>>>
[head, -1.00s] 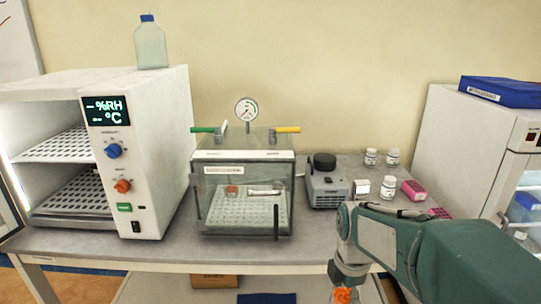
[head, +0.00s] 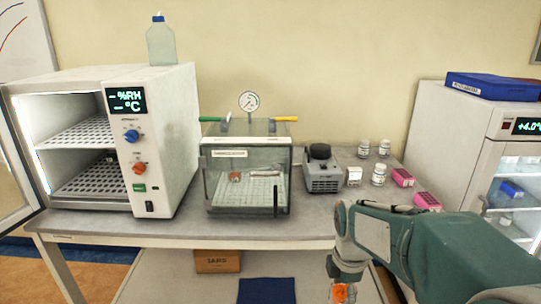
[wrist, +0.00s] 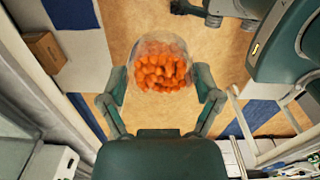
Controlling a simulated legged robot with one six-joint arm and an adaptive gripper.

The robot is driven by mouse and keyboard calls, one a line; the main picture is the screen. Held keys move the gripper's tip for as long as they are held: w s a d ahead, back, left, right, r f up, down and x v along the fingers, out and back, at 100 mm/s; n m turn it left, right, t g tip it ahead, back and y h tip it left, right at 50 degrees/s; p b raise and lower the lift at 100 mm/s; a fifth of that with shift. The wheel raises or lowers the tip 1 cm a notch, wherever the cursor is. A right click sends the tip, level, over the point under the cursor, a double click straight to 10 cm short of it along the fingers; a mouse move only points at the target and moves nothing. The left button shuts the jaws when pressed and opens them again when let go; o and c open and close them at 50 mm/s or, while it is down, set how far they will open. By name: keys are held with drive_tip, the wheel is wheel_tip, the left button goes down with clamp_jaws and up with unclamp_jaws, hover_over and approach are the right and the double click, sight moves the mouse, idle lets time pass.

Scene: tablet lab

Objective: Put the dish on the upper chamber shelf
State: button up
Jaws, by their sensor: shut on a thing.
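A clear round dish (wrist: 160,66) full of orange tablets is held between the two fingers of my gripper (wrist: 162,80) in the wrist view. My gripper is shut on the dish's sides, high above the floor. In the head view the dish (head: 342,293) shows only partly at the bottom edge, below the wrist. The white chamber (head: 165,95) stands at the left of the bench with its door (head: 15,160) open. Its upper shelf (head: 75,135) is a perforated rack and looks empty. A small dark thing sits above the lower shelf (head: 95,180). My gripper is right of the chamber and in front of the bench.
A glass vacuum box (head: 247,175) with a gauge, a grey pump (head: 322,172), several white bottles and pink boxes (head: 402,177) stand on the bench (head: 240,231). A glass-door fridge (head: 450,130) stands at the right. A cardboard box (head: 217,261) lies on the shelf below.

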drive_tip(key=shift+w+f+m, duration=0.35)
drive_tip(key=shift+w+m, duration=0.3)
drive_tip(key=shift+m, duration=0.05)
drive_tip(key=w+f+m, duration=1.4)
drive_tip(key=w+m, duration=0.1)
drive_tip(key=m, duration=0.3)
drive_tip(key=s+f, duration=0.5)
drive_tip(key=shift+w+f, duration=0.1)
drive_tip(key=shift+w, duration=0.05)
<<<
» EXERCISE GOAL
Transcribe each line of the data above, unaltered, from the one where "Objective: Put the" appears to the one where "State: button up" appears, inclusive of both.

» EXERCISE ANSWER
Objective: Put the dish on the upper chamber shelf
State: button up

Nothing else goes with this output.